Search the material for the word "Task" and copy each line that holds it.

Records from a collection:

──────────────────────────────

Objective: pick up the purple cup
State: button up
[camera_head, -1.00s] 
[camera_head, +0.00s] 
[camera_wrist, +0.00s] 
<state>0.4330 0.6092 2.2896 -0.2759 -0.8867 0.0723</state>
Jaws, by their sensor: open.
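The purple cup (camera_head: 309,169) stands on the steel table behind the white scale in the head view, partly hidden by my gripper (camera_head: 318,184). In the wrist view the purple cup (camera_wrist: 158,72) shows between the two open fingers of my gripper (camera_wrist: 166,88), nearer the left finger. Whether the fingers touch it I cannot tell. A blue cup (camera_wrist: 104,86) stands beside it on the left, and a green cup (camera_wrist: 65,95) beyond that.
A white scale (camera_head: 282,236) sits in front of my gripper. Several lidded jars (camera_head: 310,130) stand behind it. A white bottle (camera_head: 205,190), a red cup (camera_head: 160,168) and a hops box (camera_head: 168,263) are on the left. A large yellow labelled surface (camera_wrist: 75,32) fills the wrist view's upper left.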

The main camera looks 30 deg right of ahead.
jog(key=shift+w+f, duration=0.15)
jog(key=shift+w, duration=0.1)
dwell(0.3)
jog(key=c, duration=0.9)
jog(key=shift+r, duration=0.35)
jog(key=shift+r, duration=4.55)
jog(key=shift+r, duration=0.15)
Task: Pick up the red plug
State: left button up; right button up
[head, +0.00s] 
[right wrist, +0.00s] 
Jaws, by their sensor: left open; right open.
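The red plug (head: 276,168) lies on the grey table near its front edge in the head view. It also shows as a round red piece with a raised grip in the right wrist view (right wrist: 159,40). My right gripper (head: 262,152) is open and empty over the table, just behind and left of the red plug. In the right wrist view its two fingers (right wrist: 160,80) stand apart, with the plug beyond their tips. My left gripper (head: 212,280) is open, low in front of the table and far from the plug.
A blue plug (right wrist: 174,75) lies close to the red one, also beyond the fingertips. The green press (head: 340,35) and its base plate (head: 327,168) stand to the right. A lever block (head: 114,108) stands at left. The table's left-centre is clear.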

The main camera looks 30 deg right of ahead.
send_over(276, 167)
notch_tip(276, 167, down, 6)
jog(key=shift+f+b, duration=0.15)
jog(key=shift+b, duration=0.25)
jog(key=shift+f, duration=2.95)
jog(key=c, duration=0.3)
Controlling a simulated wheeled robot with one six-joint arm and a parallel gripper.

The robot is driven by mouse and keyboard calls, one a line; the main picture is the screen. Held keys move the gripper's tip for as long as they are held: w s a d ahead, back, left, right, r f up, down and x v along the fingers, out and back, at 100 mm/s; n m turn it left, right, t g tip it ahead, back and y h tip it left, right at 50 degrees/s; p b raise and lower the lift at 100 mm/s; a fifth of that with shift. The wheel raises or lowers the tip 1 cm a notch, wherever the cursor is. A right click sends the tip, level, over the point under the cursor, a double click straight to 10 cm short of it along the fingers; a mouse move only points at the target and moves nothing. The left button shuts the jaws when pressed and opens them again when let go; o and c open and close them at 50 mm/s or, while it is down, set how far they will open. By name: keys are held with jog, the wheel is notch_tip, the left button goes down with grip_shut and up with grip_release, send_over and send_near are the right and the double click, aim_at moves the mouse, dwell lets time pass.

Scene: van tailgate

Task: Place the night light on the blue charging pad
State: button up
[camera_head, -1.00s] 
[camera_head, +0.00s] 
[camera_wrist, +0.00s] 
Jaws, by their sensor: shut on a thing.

──────────────────────────────

Final result:
Task: Pick up the red plug
Task: Place the night light on the blue charging pad

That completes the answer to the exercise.